The problem is that production CI/CD pipelines are likely located in secure environments in the cloud. Designing a secure, streamlined system that goes from a data scientist’s laptop (or a remote training environment) to production can be complicated.

Tip: Try to find a standard which you can use to coordinate the model training with the model service. Tools like MLFlow, BentoML, TFServing and Cortex help to coordinate the model into a model registry and ultimately to a deployed destination. For example, use MLFlow to manage your experimentation and training and BentoML for model serving and deployment.

You could accidentally lose good models

Persisting various versions of the model is extremely important in order to rollback bad updates or debug working models. You may even want to run multiple model versions in production (known as A/B testing) in order to gauge which model runs the best. More sophisticated deployments can run model version experiments like “multi-arm bandit” that can score the models in real time and direct more traffic to the best model.
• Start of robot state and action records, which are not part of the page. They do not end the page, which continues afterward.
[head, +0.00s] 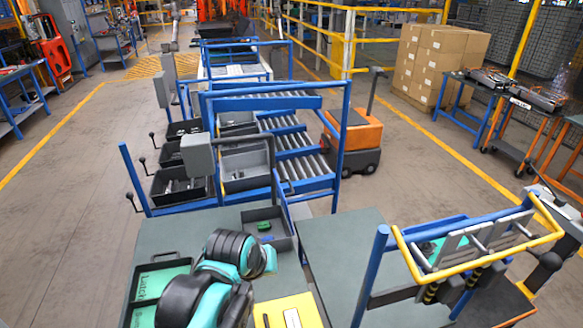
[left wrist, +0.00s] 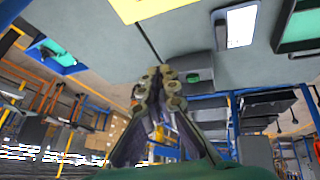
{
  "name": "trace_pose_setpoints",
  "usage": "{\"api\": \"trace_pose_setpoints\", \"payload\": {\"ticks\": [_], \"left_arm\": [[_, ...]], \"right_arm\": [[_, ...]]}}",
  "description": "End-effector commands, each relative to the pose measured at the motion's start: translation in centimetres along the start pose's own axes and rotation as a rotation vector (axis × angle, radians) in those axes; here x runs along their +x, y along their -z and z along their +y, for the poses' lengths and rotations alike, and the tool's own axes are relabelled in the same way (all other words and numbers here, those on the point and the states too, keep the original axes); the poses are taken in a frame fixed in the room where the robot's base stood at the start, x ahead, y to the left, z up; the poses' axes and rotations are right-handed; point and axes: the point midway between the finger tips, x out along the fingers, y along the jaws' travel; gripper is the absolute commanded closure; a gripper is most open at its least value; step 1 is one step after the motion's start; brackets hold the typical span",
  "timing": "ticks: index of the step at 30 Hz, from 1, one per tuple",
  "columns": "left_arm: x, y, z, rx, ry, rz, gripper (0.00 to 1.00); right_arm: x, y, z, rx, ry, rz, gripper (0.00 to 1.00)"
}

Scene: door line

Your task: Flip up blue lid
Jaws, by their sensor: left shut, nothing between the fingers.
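A blue panel (head: 440,226), which may be the blue lid, shows behind the yellow-railed fixture at the right of the head view. Rails and grey plates partly cover it, so I cannot tell how it is hinged. A blue-edged part with a teal piece in it (left wrist: 62,58) shows at the upper left of the left wrist view. My left gripper (left wrist: 157,78) is shut and empty, apart from that part. In the head view my left arm reaches over the left table and hides its fingers. My right gripper is not in view.
A grey bin (head: 284,238) with a green item stands on the left table. A labelled green-lined tray (head: 138,270) and a yellow panel (head: 272,318) lie nearby. A blue post (head: 371,270) rises beside the fixture. The right table (head: 335,240) has clear surface.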

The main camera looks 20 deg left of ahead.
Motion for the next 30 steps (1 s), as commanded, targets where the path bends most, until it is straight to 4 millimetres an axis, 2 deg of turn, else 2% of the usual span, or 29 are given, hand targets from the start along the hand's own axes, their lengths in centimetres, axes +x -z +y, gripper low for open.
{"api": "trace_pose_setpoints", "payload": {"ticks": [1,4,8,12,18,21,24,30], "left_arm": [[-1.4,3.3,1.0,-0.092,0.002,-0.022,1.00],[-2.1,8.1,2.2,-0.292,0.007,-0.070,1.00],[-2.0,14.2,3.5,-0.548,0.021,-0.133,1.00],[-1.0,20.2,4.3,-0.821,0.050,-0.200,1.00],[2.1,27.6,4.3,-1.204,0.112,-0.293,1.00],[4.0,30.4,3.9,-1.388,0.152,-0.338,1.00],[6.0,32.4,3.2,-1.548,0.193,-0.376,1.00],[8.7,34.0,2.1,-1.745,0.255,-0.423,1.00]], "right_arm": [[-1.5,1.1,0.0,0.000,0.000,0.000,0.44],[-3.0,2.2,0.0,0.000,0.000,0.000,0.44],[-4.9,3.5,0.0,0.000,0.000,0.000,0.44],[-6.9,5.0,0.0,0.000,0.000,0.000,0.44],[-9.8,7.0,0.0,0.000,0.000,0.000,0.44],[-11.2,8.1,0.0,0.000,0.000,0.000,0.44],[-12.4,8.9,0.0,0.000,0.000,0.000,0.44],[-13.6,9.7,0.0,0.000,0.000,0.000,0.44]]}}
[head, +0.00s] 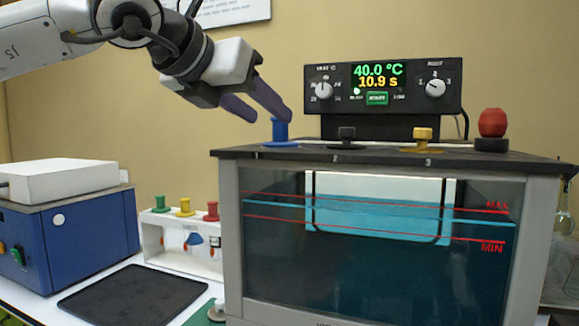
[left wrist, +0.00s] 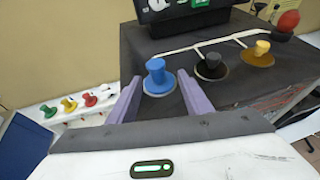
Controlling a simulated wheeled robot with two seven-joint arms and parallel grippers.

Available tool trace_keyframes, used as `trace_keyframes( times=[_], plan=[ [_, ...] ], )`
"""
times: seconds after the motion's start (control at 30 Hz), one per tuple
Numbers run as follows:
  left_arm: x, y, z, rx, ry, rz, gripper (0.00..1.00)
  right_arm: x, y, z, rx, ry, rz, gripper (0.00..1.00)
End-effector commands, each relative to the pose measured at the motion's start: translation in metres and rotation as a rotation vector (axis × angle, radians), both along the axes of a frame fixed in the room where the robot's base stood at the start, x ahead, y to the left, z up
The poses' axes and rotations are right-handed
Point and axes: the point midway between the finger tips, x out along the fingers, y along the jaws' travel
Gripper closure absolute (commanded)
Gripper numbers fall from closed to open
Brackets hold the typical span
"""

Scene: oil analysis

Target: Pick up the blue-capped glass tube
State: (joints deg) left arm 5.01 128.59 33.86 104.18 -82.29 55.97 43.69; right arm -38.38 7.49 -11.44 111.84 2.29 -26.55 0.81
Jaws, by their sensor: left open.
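The blue cap (head: 281,131) stands upright at position 1 on the dark top of the water bath (head: 380,240). The glass below this cap is hidden by the lid and tank. My left gripper (head: 268,118) is open and tilted down at the cap from the upper left. In the left wrist view, the blue cap (left wrist: 156,76) lies between the two purple fingers, near their tips. Nothing shows as gripped, and I cannot tell whether a finger touches the cap. My right gripper is not in view.
On the bath top, a black cap (head: 347,135), a yellow cap (head: 423,139) and a red bulb (head: 492,124) stand to the right. The control box (head: 392,85) rises behind. A white rack (head: 155,240) with green, yellow and red caps, a dark tray (head: 133,296) and a blue device (head: 75,235) are left.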

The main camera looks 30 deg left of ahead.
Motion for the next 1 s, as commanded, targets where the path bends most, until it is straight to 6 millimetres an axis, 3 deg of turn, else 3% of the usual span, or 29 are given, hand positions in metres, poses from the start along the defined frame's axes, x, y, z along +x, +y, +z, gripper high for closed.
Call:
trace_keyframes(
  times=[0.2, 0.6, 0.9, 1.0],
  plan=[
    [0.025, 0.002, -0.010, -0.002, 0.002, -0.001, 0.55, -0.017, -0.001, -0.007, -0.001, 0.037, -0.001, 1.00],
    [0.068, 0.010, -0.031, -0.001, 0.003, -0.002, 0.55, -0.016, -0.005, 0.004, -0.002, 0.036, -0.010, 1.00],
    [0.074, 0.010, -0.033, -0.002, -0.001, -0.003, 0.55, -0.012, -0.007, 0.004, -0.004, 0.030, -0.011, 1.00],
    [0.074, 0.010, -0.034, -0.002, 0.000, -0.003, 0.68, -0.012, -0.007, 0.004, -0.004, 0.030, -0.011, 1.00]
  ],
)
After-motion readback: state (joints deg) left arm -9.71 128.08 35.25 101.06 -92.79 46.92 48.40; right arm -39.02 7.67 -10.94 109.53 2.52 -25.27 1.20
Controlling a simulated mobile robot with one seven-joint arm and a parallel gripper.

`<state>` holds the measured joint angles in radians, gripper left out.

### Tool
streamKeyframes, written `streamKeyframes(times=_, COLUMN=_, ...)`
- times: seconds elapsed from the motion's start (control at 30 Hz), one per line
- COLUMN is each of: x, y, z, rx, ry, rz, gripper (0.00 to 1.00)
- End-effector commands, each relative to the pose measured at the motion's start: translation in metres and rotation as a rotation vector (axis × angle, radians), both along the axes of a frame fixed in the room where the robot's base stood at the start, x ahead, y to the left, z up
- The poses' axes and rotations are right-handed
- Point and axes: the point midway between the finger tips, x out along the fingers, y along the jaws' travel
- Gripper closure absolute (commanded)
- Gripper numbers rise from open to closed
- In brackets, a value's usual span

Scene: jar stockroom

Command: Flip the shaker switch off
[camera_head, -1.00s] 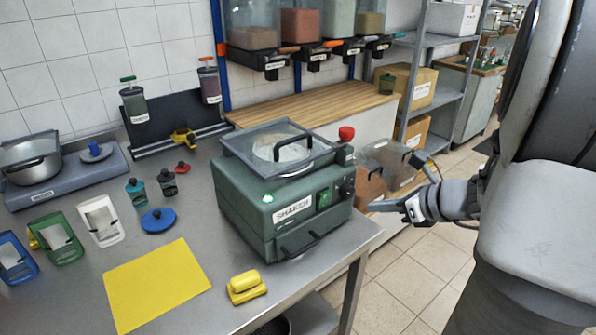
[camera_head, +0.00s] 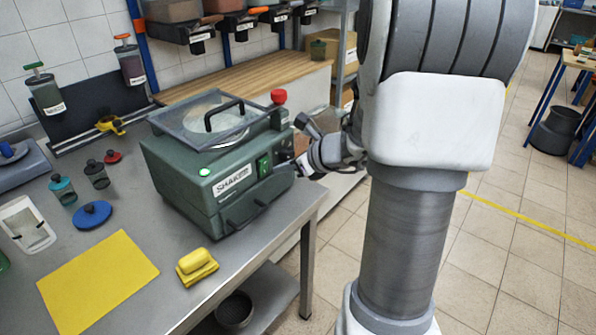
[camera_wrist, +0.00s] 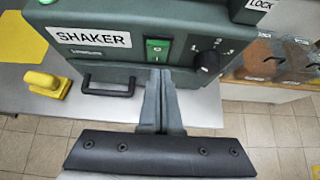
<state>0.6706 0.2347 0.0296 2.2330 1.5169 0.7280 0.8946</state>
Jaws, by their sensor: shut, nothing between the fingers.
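The shaker (camera_head: 215,160) is a green machine with a clear lid, standing on the steel bench. Its green rocker switch (camera_head: 263,165) is on the front panel, right of the SHAKER label. A small green lamp (camera_head: 204,172) glows on its top edge. In the wrist view the switch (camera_wrist: 157,50) is in plain sight, with a black dial (camera_wrist: 206,62) to its right. My gripper (camera_wrist: 160,72) is shut and empty, its fingertips appearing just below the switch; I cannot tell whether they touch the panel. In the head view my gripper (camera_head: 300,166) is at the shaker's right front.
A red knob (camera_head: 279,97) stands at the shaker's back right. A black handle (camera_wrist: 107,85) sticks out low on its front. A yellow block (camera_head: 197,266) and yellow mat (camera_head: 98,283) lie on the bench. Open floor lies to the right.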

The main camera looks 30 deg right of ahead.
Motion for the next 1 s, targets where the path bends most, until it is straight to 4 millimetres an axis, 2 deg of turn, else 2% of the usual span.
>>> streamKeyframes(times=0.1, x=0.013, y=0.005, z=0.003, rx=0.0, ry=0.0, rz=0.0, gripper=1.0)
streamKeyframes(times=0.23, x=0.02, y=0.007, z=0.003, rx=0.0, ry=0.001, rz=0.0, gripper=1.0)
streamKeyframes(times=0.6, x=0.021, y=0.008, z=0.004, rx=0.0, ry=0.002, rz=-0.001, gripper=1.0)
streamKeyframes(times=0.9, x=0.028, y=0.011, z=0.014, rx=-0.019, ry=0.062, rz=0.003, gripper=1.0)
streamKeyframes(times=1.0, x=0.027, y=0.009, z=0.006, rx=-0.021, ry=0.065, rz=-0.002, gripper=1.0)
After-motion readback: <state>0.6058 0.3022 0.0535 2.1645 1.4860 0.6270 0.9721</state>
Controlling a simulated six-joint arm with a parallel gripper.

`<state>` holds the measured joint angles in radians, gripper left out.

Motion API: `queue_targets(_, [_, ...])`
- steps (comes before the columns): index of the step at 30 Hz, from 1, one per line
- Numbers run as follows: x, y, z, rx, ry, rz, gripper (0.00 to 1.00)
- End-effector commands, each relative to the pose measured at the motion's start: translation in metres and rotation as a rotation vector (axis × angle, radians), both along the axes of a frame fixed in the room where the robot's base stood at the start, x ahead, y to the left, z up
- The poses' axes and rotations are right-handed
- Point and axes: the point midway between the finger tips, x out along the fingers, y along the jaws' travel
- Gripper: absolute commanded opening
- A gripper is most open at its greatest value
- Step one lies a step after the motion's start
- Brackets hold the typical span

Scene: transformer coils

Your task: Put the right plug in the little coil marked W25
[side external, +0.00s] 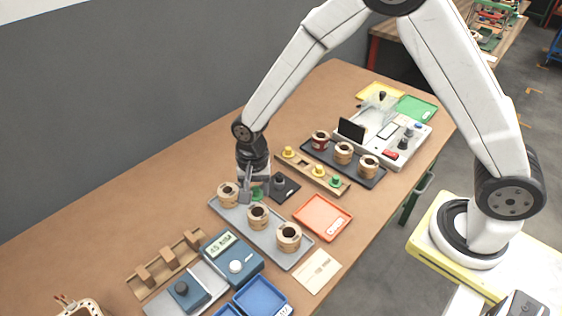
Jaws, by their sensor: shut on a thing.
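My gripper (247,196) is low over the upper left end of a grey tray (270,241). It is shut on a small thing mostly hidden by the fingers; a green part (257,194) shows beside them, so it looks like a green plug. Three wooden-coloured coils stand on this tray: a left coil (227,196) close beside the gripper, a middle coil (258,217) and a right coil (289,238). A wooden rack (304,166) holds two yellow plugs (318,170) and a green plug (335,182). The W25 mark is too small to read.
A dark tray (372,181) with three more coils stands behind the rack. A black pad with a dark knob (279,184) is right of the gripper. An orange tray (322,227) and a blue meter (234,262) stand nearby. The table's left back is clear.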

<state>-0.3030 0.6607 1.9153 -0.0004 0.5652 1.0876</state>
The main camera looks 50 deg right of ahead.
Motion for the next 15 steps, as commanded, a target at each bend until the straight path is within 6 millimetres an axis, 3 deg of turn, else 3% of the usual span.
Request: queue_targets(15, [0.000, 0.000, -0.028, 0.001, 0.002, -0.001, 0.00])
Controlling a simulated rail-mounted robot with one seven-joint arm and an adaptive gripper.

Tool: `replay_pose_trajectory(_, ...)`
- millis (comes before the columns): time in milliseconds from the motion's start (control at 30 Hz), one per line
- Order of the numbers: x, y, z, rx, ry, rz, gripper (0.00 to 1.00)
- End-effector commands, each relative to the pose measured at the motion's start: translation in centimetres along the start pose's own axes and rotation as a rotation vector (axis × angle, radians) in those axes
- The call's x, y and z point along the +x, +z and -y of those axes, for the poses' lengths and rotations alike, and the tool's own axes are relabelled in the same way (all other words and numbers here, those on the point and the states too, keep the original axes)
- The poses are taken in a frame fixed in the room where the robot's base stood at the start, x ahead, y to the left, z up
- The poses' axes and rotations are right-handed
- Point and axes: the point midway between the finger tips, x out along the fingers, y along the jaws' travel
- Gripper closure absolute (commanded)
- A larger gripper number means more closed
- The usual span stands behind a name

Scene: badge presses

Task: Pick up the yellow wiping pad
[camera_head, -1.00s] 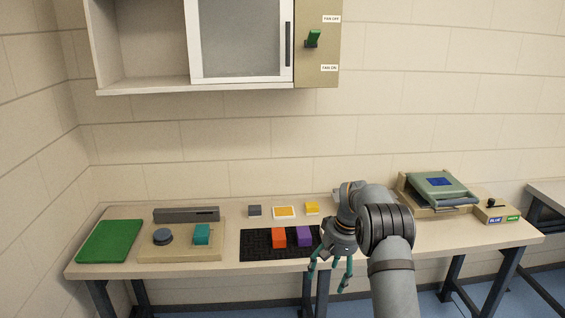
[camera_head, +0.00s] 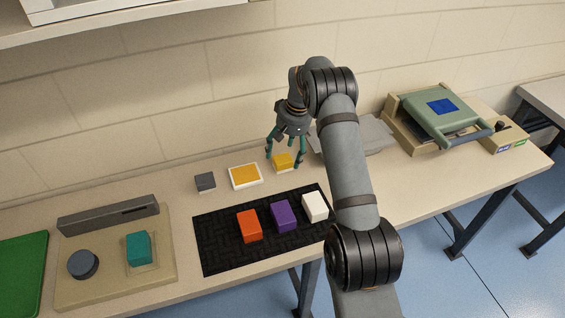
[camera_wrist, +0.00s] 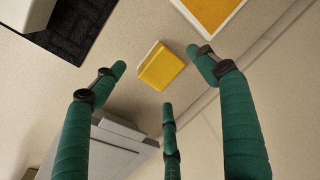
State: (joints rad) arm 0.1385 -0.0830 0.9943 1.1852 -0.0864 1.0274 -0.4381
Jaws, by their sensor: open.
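The yellow wiping pad (camera_head: 283,161) lies on the table behind the black mat, to the right of a white-framed yellow square. It has a thin pale edge. In the wrist view the yellow pad (camera_wrist: 160,67) sits between my spread green fingers, beyond their tips and not touched by them. My gripper (camera_head: 286,158) is open and empty, and hangs just above the pad. It also shows in the wrist view (camera_wrist: 166,80). One fingertip partly overlaps the pad's surroundings in the head view.
The white-framed yellow square (camera_head: 245,177) and a grey block (camera_head: 205,182) stand left of the pad. A black mat (camera_head: 220,257) bears orange (camera_head: 249,226), purple (camera_head: 283,216) and white (camera_head: 315,207) blocks in front. A grey flat device (camera_head: 372,135) lies right, beside a green press (camera_head: 437,112).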

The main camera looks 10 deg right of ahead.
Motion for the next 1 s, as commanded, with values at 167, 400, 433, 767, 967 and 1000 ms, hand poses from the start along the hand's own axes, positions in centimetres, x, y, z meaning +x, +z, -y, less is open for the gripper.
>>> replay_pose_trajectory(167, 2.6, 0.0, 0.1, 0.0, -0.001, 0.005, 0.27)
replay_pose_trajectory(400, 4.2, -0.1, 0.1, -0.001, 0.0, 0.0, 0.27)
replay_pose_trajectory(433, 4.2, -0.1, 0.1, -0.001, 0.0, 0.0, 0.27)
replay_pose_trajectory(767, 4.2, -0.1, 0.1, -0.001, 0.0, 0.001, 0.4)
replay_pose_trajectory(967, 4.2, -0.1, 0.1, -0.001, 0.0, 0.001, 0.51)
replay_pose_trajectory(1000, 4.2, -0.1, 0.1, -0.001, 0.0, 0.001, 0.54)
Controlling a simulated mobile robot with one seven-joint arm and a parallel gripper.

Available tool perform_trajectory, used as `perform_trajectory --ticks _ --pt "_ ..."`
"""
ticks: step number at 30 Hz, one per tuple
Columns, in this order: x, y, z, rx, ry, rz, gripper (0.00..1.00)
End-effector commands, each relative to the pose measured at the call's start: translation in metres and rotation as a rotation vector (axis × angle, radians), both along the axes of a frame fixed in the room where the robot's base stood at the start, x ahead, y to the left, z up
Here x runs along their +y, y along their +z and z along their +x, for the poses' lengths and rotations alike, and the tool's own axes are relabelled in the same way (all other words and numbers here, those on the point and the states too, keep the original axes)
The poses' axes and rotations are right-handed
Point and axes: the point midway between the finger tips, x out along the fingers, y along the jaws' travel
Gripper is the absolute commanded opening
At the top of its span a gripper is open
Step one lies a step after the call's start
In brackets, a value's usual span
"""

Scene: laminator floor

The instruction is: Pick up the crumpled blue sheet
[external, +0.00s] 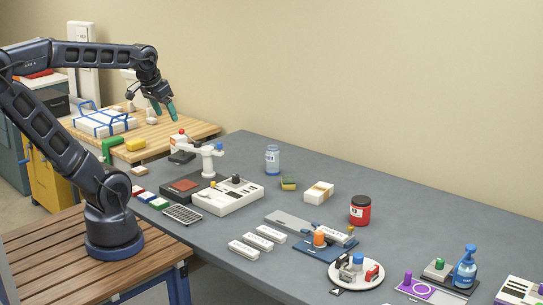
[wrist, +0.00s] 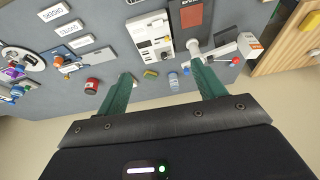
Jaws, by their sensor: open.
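I cannot make out a crumpled blue sheet in either view. My gripper (external: 164,109) is raised above the wooden table at the back left, with its two teal fingers pointing down. In the wrist view my gripper (wrist: 160,72) shows its fingers spread wide, with nothing held between them. The gripper is clear of all objects.
The grey table (external: 420,205) holds a white device (external: 228,196), a red jar (external: 360,210), a clear bottle (external: 272,160), a blue spray bottle (external: 466,267) and a round white tray (external: 340,279). A blue-strapped white package (external: 104,122) sits on the wooden table (external: 170,134).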

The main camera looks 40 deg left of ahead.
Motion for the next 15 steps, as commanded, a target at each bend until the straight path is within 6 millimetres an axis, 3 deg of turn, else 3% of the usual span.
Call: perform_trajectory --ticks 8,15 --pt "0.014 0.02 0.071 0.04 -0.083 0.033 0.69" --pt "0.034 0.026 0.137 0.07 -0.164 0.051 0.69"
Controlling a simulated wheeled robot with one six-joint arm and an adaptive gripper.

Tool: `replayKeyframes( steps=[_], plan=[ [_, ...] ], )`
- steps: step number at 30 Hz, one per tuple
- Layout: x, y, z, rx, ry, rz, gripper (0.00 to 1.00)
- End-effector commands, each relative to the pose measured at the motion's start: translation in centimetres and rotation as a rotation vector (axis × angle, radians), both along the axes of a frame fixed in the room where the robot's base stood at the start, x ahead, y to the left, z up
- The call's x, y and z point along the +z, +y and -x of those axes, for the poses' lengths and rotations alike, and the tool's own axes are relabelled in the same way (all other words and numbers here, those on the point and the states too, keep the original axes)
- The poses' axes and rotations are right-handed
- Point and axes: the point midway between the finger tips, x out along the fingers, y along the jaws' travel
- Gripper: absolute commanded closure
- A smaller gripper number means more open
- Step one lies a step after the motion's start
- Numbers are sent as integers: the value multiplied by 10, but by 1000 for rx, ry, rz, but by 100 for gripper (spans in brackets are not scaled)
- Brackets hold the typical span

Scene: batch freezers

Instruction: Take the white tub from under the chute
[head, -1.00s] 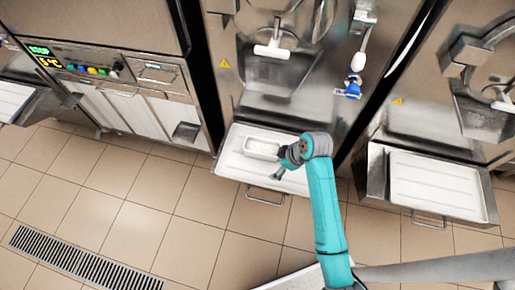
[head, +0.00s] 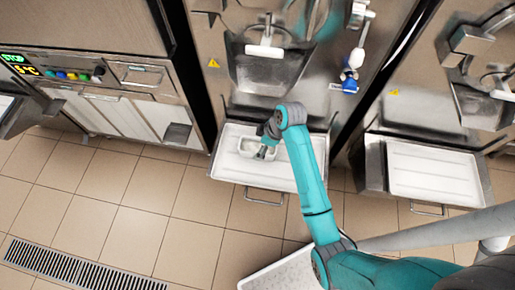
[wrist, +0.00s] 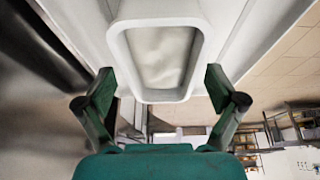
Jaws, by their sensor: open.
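The white tub (head: 247,147) sits on the white tray (head: 232,168) under the middle machine's chute (head: 268,72). In the wrist view the tub (wrist: 118,50) shows its rounded rectangular rim and pale contents. My gripper (head: 262,153) is over the tub's right part in the head view and hides some of it. In the wrist view my gripper (wrist: 160,82) has its two fingers spread, one on each side of the tub's near end. I cannot tell whether the fingers touch the tub.
A blue-and-white spray handle (head: 349,78) hangs on the machine front at right of the chute. Another machine's tray (head: 436,172) stands to the right. A white-topped surface (head: 275,270) is at the bottom. The tiled floor (head: 130,220) in front is clear, with a drain grate (head: 80,268).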

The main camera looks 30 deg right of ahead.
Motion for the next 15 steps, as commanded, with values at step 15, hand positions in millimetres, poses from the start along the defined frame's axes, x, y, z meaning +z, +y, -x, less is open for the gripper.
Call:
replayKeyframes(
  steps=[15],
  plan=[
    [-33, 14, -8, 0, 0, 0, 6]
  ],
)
Tip: Tools like S3 or Google Cloud Storage can be an elegant solution as a shared model repository that data scientists and developers can use to share models.

Conclusion

The complexity introduced by having three different and shifting dimensions is not trivial, especially given that the development process often involves multiple stakeholders. We’re still in the early days of developing best practices, because operationalizing ML projects is such a new field. With more tools and practitioners entering this market, there’s no doubt that best practices will begin to emerge just like they did in traditional software, DevOps, and even data engineering.

As Andrew Ng puts it, the goal of these MLOps tools and processes is to make “AI an efficient and systematic process.” The more we can streamline these processes, the better companies can begin to benefit from ML.

--

--